For KVM_GET_SUPPORTED_CPUID, The TSC deadline timer feature (CPUID leaf 1, ecx[24]) is always returned as false, since the feature depends on KVM_CREATE_IRQCHIP for local APIC support. Instead it is reported via:

ioctl(KVM_CHECK_EXTENSION, KVM_CAP_TSC_DEADLINE_TIMER)

if that returns true and you use KVM_CREATE_IRQCHIP, or if you emulate the feature in userspace, then you can enable the feature for KVM_SET_CPUID2.

Unstable TSC

Once TSC is marked as unstable, it will keep unstable all the boot time, it is not reverseable.

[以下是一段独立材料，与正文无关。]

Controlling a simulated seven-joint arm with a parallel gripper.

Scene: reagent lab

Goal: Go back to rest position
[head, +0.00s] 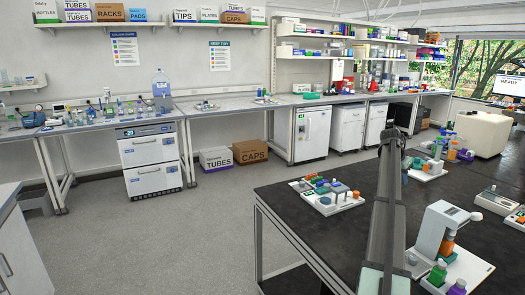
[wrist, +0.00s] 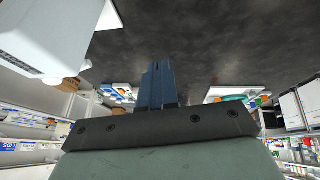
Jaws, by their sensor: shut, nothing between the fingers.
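In the wrist view my gripper (wrist: 156,68) is shut, its two blue fingers pressed together with nothing between them. The dark bench top (wrist: 215,45) fills the upper middle of that view, and the room appears upside down around it. The fingers look clear of every object. In the head view my arm rises over the black bench (head: 300,205) right of centre; I cannot make out the fingertips there.
On the black bench, a tray with coloured caps (head: 327,197) stands left of my arm. A white rounded box (head: 484,133) stands farther back. The bench's left front corner is clear.

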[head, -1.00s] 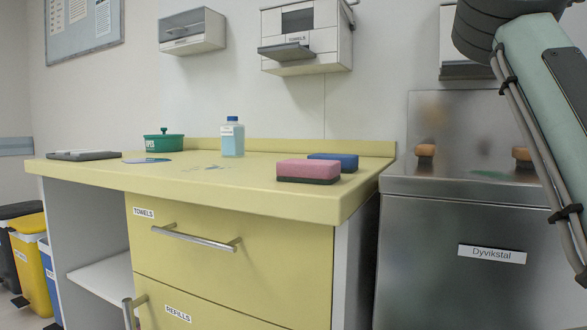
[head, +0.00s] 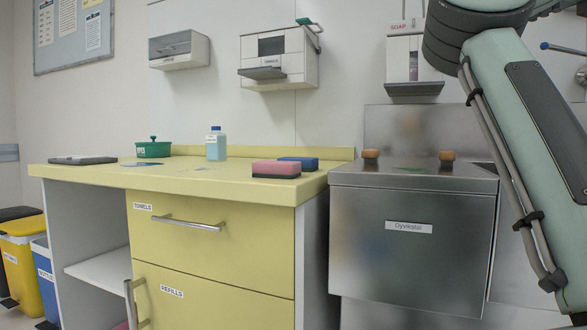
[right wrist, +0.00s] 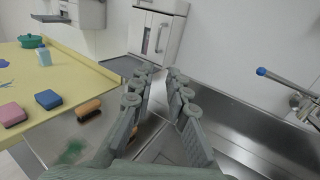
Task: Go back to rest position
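My right arm (head: 520,140) crosses the right side of the head view, with its gripper out of that picture. In the right wrist view my right gripper (right wrist: 160,78) has its fingers apart with nothing between them, above the steel sink unit. My left gripper is in neither view.
A yellow counter (head: 100,176) bears a pink sponge (head: 276,169), a blue sponge (head: 300,162), a bottle (head: 216,148), a green tub (head: 153,150) and a dark tray (head: 82,160). Wooden-backed brushes (head: 371,157) lie on the steel unit (head: 410,260). Bins (head: 22,262) stand at left.

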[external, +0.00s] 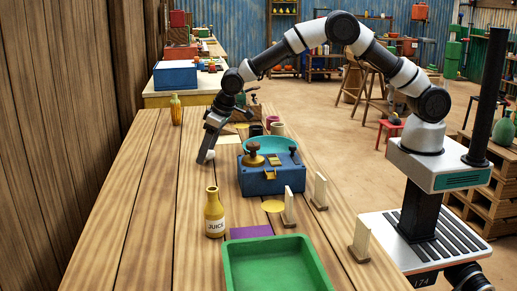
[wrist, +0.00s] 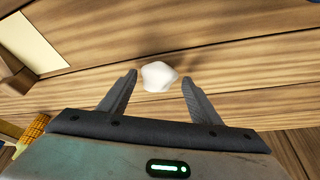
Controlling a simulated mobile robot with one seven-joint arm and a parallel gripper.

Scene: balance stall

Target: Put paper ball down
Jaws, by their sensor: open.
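The white paper ball (wrist: 159,76) lies on the wooden table, between and just beyond my gripper's fingertips in the wrist view. My gripper (wrist: 158,82) is open, with a finger on each side of the ball and a gap on both sides. In the external view my gripper (external: 204,158) reaches down to the table left of the blue balance scale, and the ball (external: 210,155) shows as a small white shape beside its fingers.
The blue scale (external: 270,178) with a teal pan stands right of my gripper. A juice bottle (external: 214,213), a purple sheet (external: 251,231) and a green tray (external: 234,272) are nearer the camera. A corn-like bottle (external: 175,109) stands farther back. The table's left side is clear.

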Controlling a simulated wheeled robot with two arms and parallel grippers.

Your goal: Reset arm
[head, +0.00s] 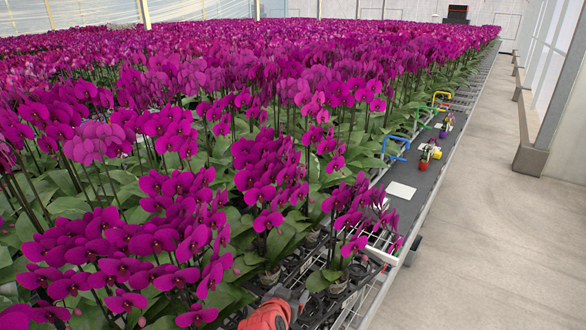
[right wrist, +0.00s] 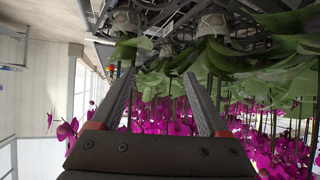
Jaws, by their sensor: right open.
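My right gripper (head: 288,295) is at the bottom edge of the head view, low among the orchids by the bench edge; a red part of my arm shows behind it. In the right wrist view its two fingers (right wrist: 160,76) stand apart, and nothing is clamped between them. Orchid leaves (right wrist: 219,62) and stems show close beyond the fingers; I cannot tell whether they touch. My left gripper is not in view. A potted orchid (head: 331,276) stands just right of my right gripper in the head view.
Dense magenta orchids (head: 165,245) fill the left. A white bar (head: 381,256) lies nearer. The concrete aisle (head: 480,200) is clear.

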One can set the tsc to unstable manually by appending tsc=unstable to kernel cmdline:

Unstable 表示的是频率的不稳定

TSC 不同于 HPET 等时钟,它的频率不是预知的。因此,内核必须在初始化过程中,利用 HPET,PIT 等始终来校准 TSC 的频率。如果两次校准结果偏差较大,则认为 TSC 是不稳定的,则使用其它时钟源。并打印内核日志:Clocksource tsc unstable.

正常来说,TSC 的频率很稳定且不受 CPU 调频的影响(如果 CPU 支持 constant-tsc)。内核不应该侦测到它是 unstable 的。但是,计算机系统中存在一种名为 SMI(System Management Interrupt)的中断,该中断不可被操作系统感知和屏蔽。如果内核校准 TSC 频率的计算过程 quick_ pit_ calibrate () 被 SMI 中断干扰,就会导致计算结果偏差较大(超过 1%),结果是 tsc 基准频率不准确。最后导致机器上的时间戳信息都不准确,可能偏慢或者偏快。

当内核认为 TSC unstable 时,切换到 HPET 等时钟,不会给你的系统带来过大的影响。当然,时钟精度或访问时钟的速度会受到影响。通过实验测试,访问 HPET 的时间开销为访问 TSC 时间开销的 7 倍左右。如果您的系统无法忍受这些,可以尝试以下解决方法: 在内核启动时,加入启动参数:tsc=reliable。

Clocksource tsc unstable - 苏小北1024 - 博客园

Constant TSC / Nonstop TSC / Invariant TSC / invtsc

Constant tsc means the rate of the counter won't vary if the CPU freq changes (Constant doesn't mean invariant), which means that the TSC is incremented at a constant rate across P and T-states. The TSC continues to increment in the HLT state (called Auto Halt or C1/Auto Halt). TSC doesn't increment in any other sleep state.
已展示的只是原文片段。